You might guess by now that I’m not happy. Actually, fucking incandescent is closer to the truth.
Professor Nutt wasn’t just doing his job to the best of his abilities, he was doing the job that parliament, in the guise of the House of Commons Science and Technology Committee, had specifically asked him to do – put the country’s drug misuse policies on a sound and consistent scientific footing:
48. A more scientifically based scale of harm than the current system would undoubtedly be a valuable tool to inform policy making and education. (Paragraph 104)
49. It is vital that the Government’s approach to drugs education is evidence based. A more scientifically based scale of harm would have greater credibility than the current system where the placing of drugs in particular categories is ultimately a political decision. (Paragraph 105)
And lo it came to pass that Alan Johnson proved the Science and Technology Committee’s point in spades.
Johnson’s excuse for sacking Nutt, once you cut past all the self-serving bullshit, amounts to the assertion that Nutt has taken sides in the wider debate on drugs policy and, therefore, comprised his own impartiality together with that of the committee – all of which demonstrates yet again that far too few politicians actually understand science and the scientific method.

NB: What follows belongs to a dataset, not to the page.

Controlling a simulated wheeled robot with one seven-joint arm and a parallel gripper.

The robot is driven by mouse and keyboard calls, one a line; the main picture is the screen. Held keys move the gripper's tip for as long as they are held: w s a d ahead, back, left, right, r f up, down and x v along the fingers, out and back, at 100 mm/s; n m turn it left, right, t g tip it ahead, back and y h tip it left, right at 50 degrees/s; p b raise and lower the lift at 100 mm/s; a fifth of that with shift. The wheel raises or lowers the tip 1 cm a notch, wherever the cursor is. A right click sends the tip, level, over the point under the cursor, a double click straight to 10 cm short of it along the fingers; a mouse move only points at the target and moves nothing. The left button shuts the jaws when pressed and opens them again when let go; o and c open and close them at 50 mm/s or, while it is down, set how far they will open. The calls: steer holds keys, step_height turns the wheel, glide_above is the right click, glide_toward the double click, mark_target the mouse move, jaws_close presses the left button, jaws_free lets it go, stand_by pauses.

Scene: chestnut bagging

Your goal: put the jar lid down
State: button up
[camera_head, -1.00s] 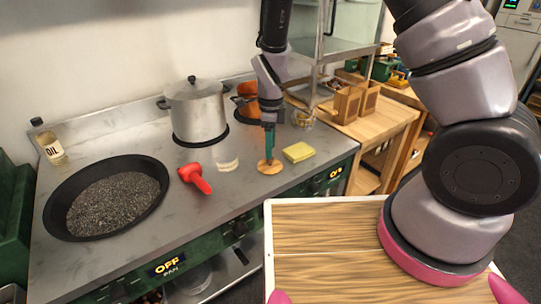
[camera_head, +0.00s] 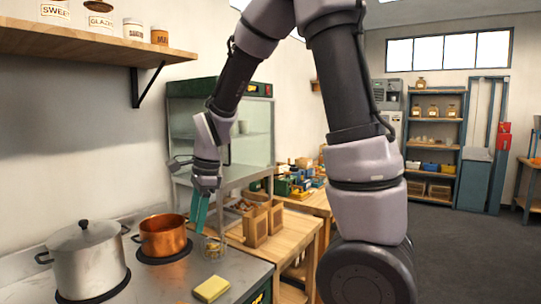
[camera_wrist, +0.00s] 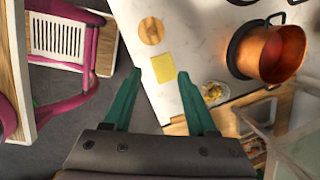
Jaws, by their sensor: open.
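The jar lid (camera_wrist: 151,31), a round light-wood disc, lies flat on the pale counter in the wrist view. It is outside the head view now. My gripper (camera_wrist: 159,74) has its two green fingers spread apart with nothing between them. It hangs above the counter, clear of the lid. In the head view my gripper (camera_head: 199,207) is raised near a glass jar (camera_head: 214,246). A glass vessel with yellowish contents (camera_wrist: 214,92) shows in the wrist view, right of the fingers.
A yellow sponge (camera_head: 211,289) lies near the counter's front edge, beside the lid in the wrist view (camera_wrist: 163,68). A copper pot (camera_head: 163,237) and a lidded steel pot (camera_head: 86,262) stand on the left. Wooden boxes (camera_head: 256,225) stand on the wooden table behind.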

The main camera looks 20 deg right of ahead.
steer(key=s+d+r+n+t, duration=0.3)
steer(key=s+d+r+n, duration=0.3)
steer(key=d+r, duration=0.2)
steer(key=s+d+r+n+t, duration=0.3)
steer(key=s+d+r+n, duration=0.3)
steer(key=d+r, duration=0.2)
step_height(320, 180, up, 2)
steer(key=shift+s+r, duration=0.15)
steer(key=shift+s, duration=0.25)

Science is many things but its neither democratic nor impartial.
Scientists should certainly view the evidence impartially before drawing conclusions from it, but once a conclusion is drawn, and its felt that this conclusion is strongly, if not overwhelmingly, supported by the evidence then impartiality goes straight out the window.
What is there to impartial about when the evidence directs you to a particular conclusion?

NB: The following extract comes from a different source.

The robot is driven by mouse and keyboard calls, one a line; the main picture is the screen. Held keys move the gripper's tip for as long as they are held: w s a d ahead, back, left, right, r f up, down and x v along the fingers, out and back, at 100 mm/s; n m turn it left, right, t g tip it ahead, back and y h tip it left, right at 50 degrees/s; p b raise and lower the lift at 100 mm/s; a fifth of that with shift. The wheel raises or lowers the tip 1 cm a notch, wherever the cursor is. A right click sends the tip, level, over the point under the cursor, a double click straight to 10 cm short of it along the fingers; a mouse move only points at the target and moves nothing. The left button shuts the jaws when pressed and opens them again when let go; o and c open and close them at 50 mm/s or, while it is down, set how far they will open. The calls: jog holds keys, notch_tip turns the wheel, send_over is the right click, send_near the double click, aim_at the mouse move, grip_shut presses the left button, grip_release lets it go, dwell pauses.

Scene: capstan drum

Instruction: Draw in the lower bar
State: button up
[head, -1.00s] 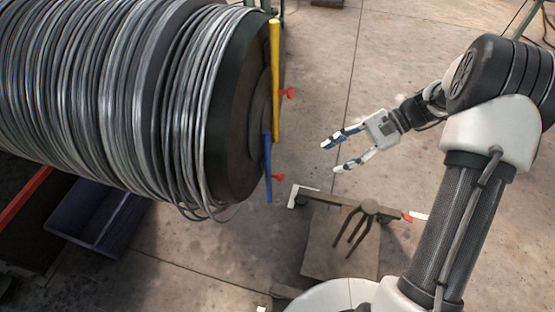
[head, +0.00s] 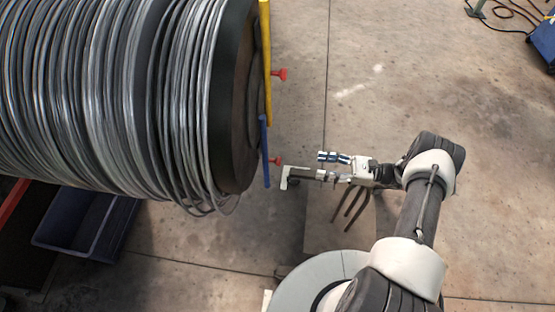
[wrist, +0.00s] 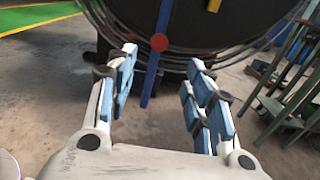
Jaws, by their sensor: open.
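The drum (head: 235,100) is wound with grey wire and fills the left of the head view. On its end face are a yellow bar (head: 265,60) above and a blue bar (head: 265,150) below, each with a red knob beside it. The lower red knob (head: 275,161) belongs with the blue bar. My gripper (head: 321,166) is open and empty, to the right of this knob with a gap between. In the wrist view the blue bar (wrist: 151,72) and its red knob (wrist: 159,42) show between and beyond my open fingers (wrist: 162,60).
A blue bin (head: 85,225) stands on the floor under the drum. In the wrist view a green metal stand (wrist: 285,120) is at the right. The concrete floor (head: 400,90) right of the drum is largely clear.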

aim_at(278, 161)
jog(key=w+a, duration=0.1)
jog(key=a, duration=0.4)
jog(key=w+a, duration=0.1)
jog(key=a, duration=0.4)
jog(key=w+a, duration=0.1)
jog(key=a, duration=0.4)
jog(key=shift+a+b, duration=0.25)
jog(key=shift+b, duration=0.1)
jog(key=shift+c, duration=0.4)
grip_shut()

Newton didn’t equivocate over the laws of motion and gravity, not that Sir Isaac was ever one for equivocating over anything.
Einstein didn’t dissemble in presenting his Special and General Theories of Relatively – he even made a mistake by incorporating a cosmological constant in the belief that universe was static, and freely admitted his error on being proved wrong by Edwin Hubble.

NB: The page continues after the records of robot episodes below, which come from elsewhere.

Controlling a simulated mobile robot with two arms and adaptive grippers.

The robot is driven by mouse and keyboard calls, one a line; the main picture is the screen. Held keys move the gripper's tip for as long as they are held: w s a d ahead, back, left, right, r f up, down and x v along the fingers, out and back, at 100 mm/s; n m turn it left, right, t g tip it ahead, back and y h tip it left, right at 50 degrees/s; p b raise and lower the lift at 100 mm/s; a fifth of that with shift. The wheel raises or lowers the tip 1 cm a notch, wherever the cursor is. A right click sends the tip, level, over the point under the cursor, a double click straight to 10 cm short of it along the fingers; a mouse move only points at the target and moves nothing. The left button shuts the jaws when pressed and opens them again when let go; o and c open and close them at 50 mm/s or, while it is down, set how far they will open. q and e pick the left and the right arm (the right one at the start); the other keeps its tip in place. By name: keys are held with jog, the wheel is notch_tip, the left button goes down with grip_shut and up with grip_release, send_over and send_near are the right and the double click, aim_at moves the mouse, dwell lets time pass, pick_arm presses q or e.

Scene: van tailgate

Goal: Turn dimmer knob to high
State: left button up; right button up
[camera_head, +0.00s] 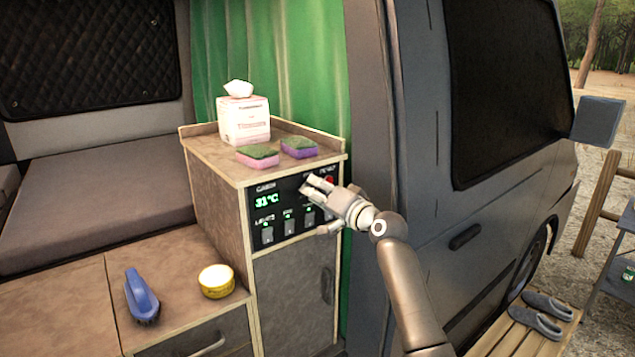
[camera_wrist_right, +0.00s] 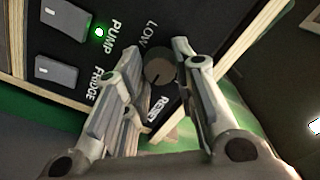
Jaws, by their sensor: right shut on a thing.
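The black control panel (camera_head: 262,222) is on the upper front of the wooden cabinet. It shows a green "31°C" readout and several rocker switches. In the right wrist view the round dark dimmer knob (camera_wrist_right: 160,72) sits between my fingertips, with "LOW" printed beside it. My right gripper (camera_head: 310,187) reaches the panel's upper right from the right side. In the wrist view the gripper (camera_wrist_right: 157,58) is shut on the knob. In the head view the fingers cover the knob, and its exact setting cannot be read. My left gripper is not in view.
A tissue box (camera_head: 243,120) and two sponges (camera_head: 258,156) (camera_head: 299,147) stand on the cabinet top. A blue brush (camera_head: 142,296) and a yellow tin (camera_head: 216,281) are on the lower counter at left. A red button (camera_head: 328,180) is close beside my right fingers.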

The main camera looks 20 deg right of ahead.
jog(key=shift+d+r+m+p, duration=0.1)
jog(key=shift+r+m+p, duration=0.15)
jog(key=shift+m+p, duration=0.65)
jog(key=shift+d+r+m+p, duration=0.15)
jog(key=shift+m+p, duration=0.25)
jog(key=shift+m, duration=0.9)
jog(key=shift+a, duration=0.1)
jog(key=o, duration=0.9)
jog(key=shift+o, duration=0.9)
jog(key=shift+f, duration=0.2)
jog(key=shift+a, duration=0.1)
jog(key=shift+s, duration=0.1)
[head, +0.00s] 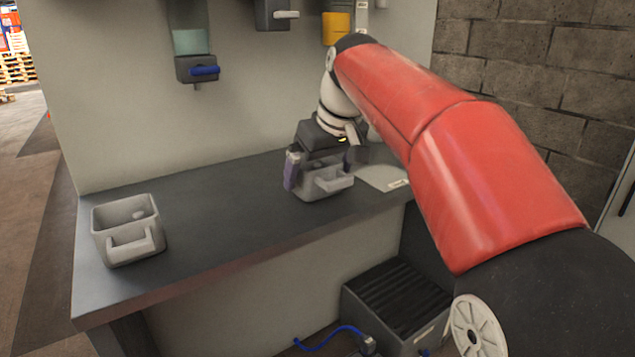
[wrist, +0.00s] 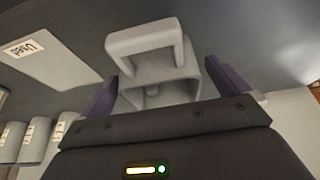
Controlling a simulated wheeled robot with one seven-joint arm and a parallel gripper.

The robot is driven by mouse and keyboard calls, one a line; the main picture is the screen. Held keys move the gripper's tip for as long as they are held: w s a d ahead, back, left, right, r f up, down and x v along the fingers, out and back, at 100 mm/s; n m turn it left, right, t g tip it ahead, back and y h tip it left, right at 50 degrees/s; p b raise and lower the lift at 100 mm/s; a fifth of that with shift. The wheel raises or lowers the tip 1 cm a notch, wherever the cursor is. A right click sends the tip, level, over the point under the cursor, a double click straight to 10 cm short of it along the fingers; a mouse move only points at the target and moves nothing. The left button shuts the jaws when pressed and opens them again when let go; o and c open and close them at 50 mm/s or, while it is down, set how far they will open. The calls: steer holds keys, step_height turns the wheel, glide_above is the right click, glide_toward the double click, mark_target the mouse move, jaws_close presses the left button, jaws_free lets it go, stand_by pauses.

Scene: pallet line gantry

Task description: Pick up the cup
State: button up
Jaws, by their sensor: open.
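A grey square cup (head: 326,184) with a blocky handle stands on the dark counter toward its right part. My gripper (head: 321,166) is down at this cup, coming from behind it. One purple finger shows at the cup's left side; the other side is partly hidden. In the wrist view the same cup (wrist: 166,90) sits between the two purple fingers of my open gripper (wrist: 168,78), with its handle pointing away from the palm. I cannot tell whether the fingers touch its walls. A second, similar grey cup (head: 128,232) stands at the counter's left end.
The counter (head: 215,212) is clear between the two cups. A pale mat (head: 380,177), labelled "Used" in the wrist view (wrist: 45,60), lies right of the nearer cup. Dispensers (head: 197,69) hang on the wall. A ribbed dark box (head: 397,295) stands below.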

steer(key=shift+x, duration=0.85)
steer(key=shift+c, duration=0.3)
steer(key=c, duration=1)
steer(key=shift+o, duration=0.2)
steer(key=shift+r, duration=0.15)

Darwin spent twenty years marshalling the evidence that supported his theory of evolution by natural selection but when he was finally propelled into publishing his ideas by Alfred Wallace he held back very little. Only on the subject of the descent of of our own species, Homo Sapiens, did he not make his thoughts explicit in the ‘Origin of Species’, knowing full well the negative reaction those ideas would provoke, but even then he did enough – no one who read his book the, or since, could be in any doubt at all what his theory meant for the origins of man.
Professor David Nutt is a scientist, an altogether more honourable profession than that of politician or government advisor and he is to be commended for standing by his principles and following the evidence, as any good scientist should.
He deserved better than the shameful treatment meted out him last week by a government that believes, wrongly, that the front page of the Daily Mail constitutes evidence.